GE Aims to Capitalize on Growth of Hispanic Market

When General Electric launched its “We bring good things to life” campaign in 1979, Hispanics made up 7 percent of the U.S. population and the effort had no component targeting that group.

Today, Hispanics make up almost 13 percent, and that number is expected to grow to 17 percent by 2020. In an effort to capitalize on that growth, GE’s new “Imagination at work” campaign, by general-market agency BBDO in New York, will have a Hispanic element, part of what the client says will be a more aggressive Hispanic marketing strategy.

“We are specifically looking at investors, customers, employees and future employees with this new campaign,” said Judy Hu, GE’s general manager for corporate advertising and marketing communications. “As the Hispanic population grows, we expect them to be a part of the groups we’re looking at.”

Fairfield, Conn.-based GE ranked 37th in 2002 corporate Hispanic ad spending with a $5 million spend; Procter & Gamble topped the list with a $70 million spend, according to the Association of Hispanic Advertising Agencies. But the GE figure is slated to grow now that the company has added two Hispanic specialty shops to its roster. Omnicom-backed Dieste Harmel & Partners in Dallas handles corporate work, and Zubi Advertising in Coral Gables, Fla., creates ads for one of GE’s subsidiaries, GE Financial Assurance in Richmond, Va.

Dieste and Zubi picked up the accounts last month following a review that included The Vidal Partnership, New York, the client confirmed.

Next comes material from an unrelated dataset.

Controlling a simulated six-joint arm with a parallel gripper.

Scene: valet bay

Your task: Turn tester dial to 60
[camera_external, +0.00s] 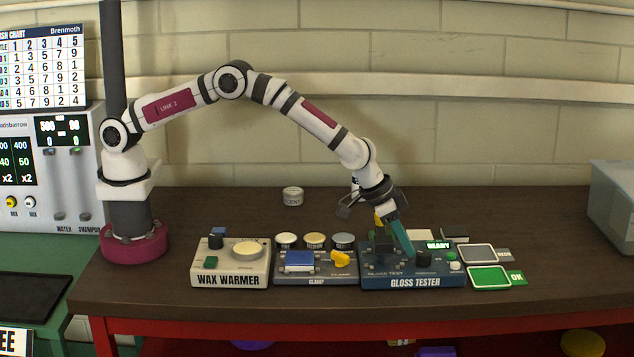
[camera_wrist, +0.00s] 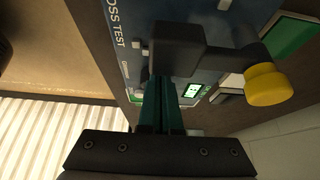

The agencies’ GE business could grow. “I think Dieste or Zubi might both pick up other units as we move forward,” Hu said. “Right now we’re looking at year one and are focused on using [the shops] on specific products for corporate and GE Financial.”

Hu said details of Dieste’s account, including the ad budget, have not been decided.

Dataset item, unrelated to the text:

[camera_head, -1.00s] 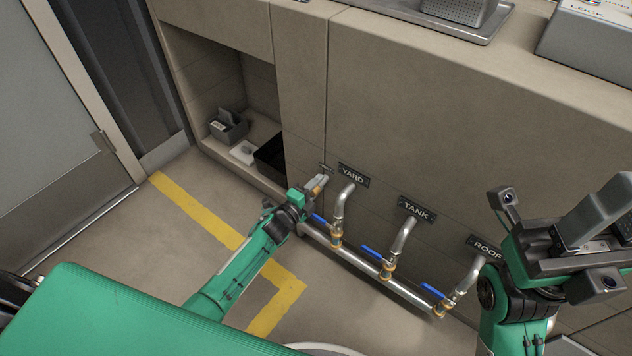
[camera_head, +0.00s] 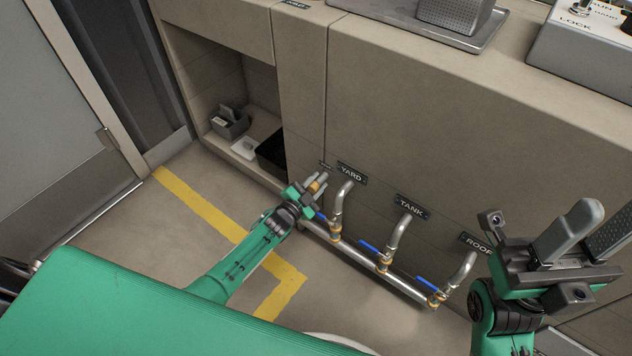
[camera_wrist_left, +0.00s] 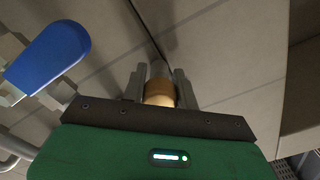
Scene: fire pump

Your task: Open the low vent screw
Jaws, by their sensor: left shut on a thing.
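The low vent screw (camera_wrist_left: 159,93) shows as a brass-coloured round knob on a grey stem in the left wrist view. It also shows in the head view as a small brass spot (camera_head: 314,187) at the lower wall, left of the YARD pipe. My left gripper (camera_wrist_left: 160,84) has one grey finger on each side of the knob and is shut on it. In the head view my left gripper (camera_head: 317,183) reaches the wall below a small dark label (camera_head: 326,165). My right gripper (camera_head: 606,222) is raised at the right, with its fingers apart and empty.
The YARD pipe (camera_head: 338,206) with its blue lever stands close to the right of my left gripper. Its blue lever (camera_wrist_left: 53,52) looms large in the wrist view. The TANK pipe (camera_head: 397,237) and ROOF pipe (camera_head: 458,276) stand farther right. An open recess with a black bin (camera_head: 271,154) lies left.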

“There’s a huge opportunity to make this brand relevant to Hispanics,” said president Tony Dieste. “For years they haven’t had that exposure.”

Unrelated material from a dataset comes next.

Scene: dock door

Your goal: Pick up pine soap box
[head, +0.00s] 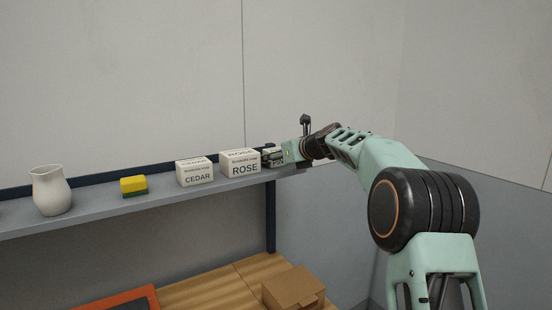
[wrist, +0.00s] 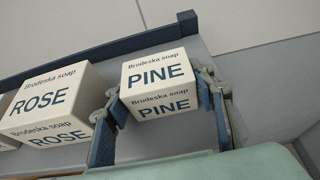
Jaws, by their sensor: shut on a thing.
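The pine soap box (wrist: 158,75) is a white box with PINE in dark letters. In the wrist view it sits between the two fingers of my gripper (wrist: 160,115), which is shut on it. One finger lies against its left side and the other against its right side. In the head view my gripper (head: 278,156) is at the right end of the grey shelf (head: 110,209), and the pine box is mostly hidden behind it. I cannot tell whether the box still touches the shelf.
The rose soap box (head: 240,163) stands close to the left of my gripper. Further left are the cedar box (head: 195,172), a yellow and green sponge (head: 133,186) and a white pitcher (head: 51,190). A dark rail runs behind. A cardboard box (head: 293,289) lies below.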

For the estimated $2-3 million GEFA account, Zubi will “position the brand name and product portfolio,” said Victor Perea, GEFA vp of diversity marketing. “We want them to provide us with the expertise they have already collected in this market.”

Following an analysis of Hispanic consumer behavior regarding financial planning, Zubi will create a print and TV campaign that trades on GE’s well-established brand name.

“There’s not a lot of financial services targeting Hispanics now, but there will be a glut of information soon,” said shop evp Joe Zubizarreta. “We want to position GE in a way that makes it relevant and urgent before anyone else does.”

GEFA competes with Prudential, Merrill Lynch, Charles Schwab and most banks. Among competitors, Bank of America, at $15 million annually, spends the most on Hispanic ads, according to the AHAA.

“The category is one of the hottest for new Hispanic development out there,” said Zubizarreta. “We’ll create awareness that GE has financial services and explain the services and why GE is the right company.”

Perea pointed to GE-owned NBC’s 2002 purchase of Hispanic broadcaster Telemundo as evidence of GE’s commitment to the Hispanic market. “We started looking for different ways to start servicing the U.S. Hispanic market a couple of years ago.”